Таковы были мои намерения. Они оказались неосуществимыми. Я не мог бы жить, не мог работать, я бы задохнулся, если бы время от времени, как говорили древние народы, не «омывал своего сердца», откровенно не высказывал бы своего безграничного отвращения перед тем, что – гнусными словами и еще более гнусными делами – совершалось дома. Заслуженно или нет, но мое имя оказалось теперь связанным для мира с понятием немецкого духа, который он любит и чтит. Тот факт, что именно я открыто выступаю против распутной фальсификации, которой подвергся ныне немецкий дух, было требованием, которое успокаивающе вторглось во все свободные художнические мечты, которым я отдался бы с такой охотой. От этого требования трудно отказаться человеку, которому всегда было дано выражать себя, освобождать себя в слове, для которого всегда была очевидна общность переживания и сохраняемого в ясности и чистоте языка, хранителя национальных традиций. Велика тайна языка; ответственность за него и его чистоту – символического и духовного характера, язык имеет отнюдь не только эстетический, но и общий нравственный смысл, он – ответственность как таковая, а также ответственность пред собственным народом, сохранение в чистоте его образа перед лицом человечества.
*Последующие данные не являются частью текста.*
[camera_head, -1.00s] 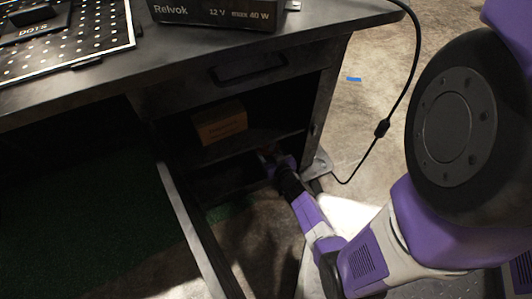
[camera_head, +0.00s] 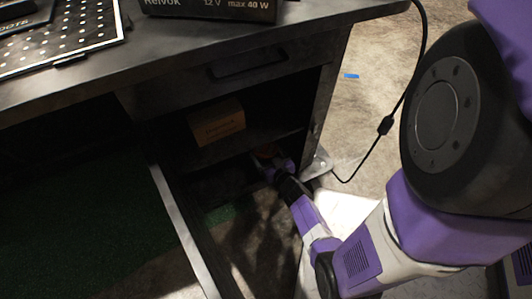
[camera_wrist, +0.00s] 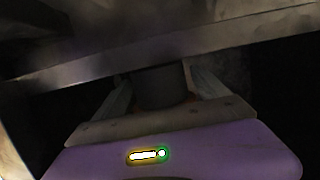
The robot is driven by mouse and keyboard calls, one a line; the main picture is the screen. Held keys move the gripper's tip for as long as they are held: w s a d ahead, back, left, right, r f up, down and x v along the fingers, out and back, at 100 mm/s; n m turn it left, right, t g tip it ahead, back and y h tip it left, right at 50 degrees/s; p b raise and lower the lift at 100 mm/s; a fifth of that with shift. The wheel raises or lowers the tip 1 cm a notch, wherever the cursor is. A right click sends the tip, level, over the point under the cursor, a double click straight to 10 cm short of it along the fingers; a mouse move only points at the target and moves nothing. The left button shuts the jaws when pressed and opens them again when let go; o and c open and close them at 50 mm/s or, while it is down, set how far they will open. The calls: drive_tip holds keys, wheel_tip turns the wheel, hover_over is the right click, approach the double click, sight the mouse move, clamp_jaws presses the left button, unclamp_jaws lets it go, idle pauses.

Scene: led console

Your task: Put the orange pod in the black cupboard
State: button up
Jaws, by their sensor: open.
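The black cupboard (camera_head: 317,110) is under the desk's right end, with an open front and a shelf inside. My gripper (camera_head: 268,158) reaches into its lower compartment, below the shelf. A small orange patch, likely the orange pod (camera_head: 266,152), shows at the gripper's end, mostly hidden and dark. In the wrist view my gripper (camera_wrist: 163,90) has its two pale fingers apart. A dark, round-sided object (camera_wrist: 160,88) stands between them, with a little orange at its lower edge. I cannot tell whether the fingers touch it.
A brown carton (camera_head: 217,122) sits on the shelf above my gripper. The shelf's edge (camera_wrist: 160,52) passes close over the gripper. A black box (camera_head: 210,8) and a perforated panel (camera_head: 60,40) lie on the desktop. A cable (camera_head: 385,125) hangs at the right.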

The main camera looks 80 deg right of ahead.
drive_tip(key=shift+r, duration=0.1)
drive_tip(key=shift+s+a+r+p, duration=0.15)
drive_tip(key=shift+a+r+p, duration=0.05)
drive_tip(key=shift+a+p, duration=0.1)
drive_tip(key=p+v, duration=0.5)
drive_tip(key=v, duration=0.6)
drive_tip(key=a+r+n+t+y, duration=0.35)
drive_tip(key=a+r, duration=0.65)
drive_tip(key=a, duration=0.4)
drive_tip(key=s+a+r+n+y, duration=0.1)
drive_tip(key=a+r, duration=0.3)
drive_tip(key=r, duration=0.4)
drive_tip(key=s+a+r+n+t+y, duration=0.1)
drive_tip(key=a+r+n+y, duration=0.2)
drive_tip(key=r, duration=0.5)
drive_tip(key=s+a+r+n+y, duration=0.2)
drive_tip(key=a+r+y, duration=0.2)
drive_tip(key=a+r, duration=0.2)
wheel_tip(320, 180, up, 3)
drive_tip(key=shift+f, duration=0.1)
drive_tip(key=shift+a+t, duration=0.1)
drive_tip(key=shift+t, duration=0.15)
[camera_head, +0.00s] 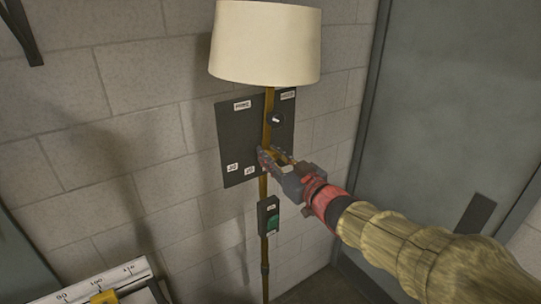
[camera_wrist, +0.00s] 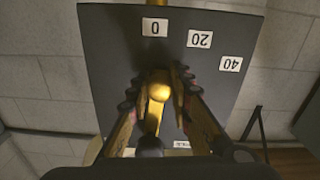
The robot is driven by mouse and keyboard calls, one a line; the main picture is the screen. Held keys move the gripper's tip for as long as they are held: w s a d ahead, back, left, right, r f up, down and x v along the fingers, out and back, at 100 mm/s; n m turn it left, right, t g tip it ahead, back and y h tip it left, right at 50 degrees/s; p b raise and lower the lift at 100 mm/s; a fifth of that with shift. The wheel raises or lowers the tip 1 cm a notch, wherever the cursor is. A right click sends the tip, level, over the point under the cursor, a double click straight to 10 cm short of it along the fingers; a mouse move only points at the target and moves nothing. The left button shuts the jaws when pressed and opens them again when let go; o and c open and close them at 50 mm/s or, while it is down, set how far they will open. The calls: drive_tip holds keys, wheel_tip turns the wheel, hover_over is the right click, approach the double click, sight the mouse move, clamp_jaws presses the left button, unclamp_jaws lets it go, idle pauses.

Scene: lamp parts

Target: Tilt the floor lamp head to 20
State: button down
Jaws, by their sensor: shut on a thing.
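The floor lamp has a cream shade (camera_head: 265,45) and a thin brass pole (camera_head: 264,187) in front of a dark panel (camera_head: 237,130). In the wrist view the panel (camera_wrist: 105,40) carries labels 0 (camera_wrist: 155,27), 20 (camera_wrist: 199,39) and 40 (camera_wrist: 231,63). A brass lever with a ball end (camera_wrist: 159,91) lies between my fingers, roughly in line with the 0 label. My gripper (camera_head: 270,154) is shut on this lever at the panel; it also shows in the wrist view (camera_wrist: 157,98). My fingers hide part of the lever in the head view.
A white scale with a yellow slider (camera_head: 104,297) is at lower left. A grey door (camera_head: 455,110) is at right.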

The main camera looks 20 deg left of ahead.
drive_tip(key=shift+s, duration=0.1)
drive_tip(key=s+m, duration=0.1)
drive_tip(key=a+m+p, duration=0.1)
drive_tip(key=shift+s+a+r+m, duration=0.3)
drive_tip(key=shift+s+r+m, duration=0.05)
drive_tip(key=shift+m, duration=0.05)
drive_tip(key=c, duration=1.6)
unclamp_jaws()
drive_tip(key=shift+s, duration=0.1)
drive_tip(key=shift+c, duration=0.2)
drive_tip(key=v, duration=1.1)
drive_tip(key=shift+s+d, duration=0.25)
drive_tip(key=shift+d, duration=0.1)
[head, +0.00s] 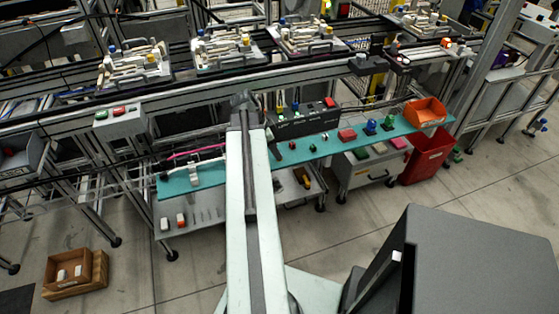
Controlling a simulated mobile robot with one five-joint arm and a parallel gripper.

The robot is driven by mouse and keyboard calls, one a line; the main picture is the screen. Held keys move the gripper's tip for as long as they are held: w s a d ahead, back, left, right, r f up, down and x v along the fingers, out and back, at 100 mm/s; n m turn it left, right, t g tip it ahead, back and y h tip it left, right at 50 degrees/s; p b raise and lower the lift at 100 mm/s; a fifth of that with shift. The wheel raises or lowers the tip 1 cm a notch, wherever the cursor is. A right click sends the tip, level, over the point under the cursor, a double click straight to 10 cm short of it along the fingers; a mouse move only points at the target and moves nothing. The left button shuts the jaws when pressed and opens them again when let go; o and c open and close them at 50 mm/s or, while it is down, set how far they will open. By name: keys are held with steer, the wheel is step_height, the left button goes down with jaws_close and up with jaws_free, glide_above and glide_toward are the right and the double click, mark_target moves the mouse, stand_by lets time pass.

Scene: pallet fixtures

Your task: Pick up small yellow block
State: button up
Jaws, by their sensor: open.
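Small yellow pieces show on the pallet fixtures at the back, one on the left pallet (152,58) and one on the second pallet (246,46). A yellow upright piece (280,101) also shows just right of my arm's end. I cannot tell which is the small yellow block of the task. My gripper (243,100) is the dark part at the far end of my pale arm, above the back edge of the teal bench. It is open, its fingers are small and hard to make out, and nothing shows held in it.
The teal bench (210,178) carries blue, green and red parts, a dark control box (305,122) and an orange bin (425,112). A red bin (430,152) stands at its right. A wooden crate (75,273) is on the floor at left. Rails run behind.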

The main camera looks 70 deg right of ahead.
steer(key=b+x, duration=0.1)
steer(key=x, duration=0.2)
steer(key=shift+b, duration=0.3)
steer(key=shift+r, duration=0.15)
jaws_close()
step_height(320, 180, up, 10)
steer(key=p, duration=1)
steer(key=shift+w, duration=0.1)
В нем воплощается также единство человеческого, целостность проблемы человечности, которая никому не разрешает, а сегодня – менее, чем когда бы то ни было, отделять духовно-эстетическое начало от политически-социального и изолировать себя от него, замкнуться в аристократически-«культурном»; это – истинная общность, которая есть сама гуманность, и тот преступно нарушает ее, кто собирается забрать в свое полное владение одну область человеческого – государство.
Немецкий писатель, привыкший к ответственности за общество, поскольку инструмент писателя – язык, немец, чей патриотизм, может быть, наивно, выражается в вере в несравненную нравственную ценность того, что происходит в Германии, – и он должен молчать, хранить полное молчание перед лицом всего неискупимо плохого, что совершалось и совершается в его стране над телами, душами и умами, над правом и истиной, над людьми и человеком? Перед лицом страшной опасности, которую представляет собой для континента этот разлагающий людей режим, существующий в невыразимом незнании того, о чем прозвонил колокол мира? Это было невозможно. Так возникли вопреки первоначальным намерениям высказывания и действия, которыми я неизбежно занял определенную позицию, она и вызвала абсурдный и жалкий акт моего отлучения от нации.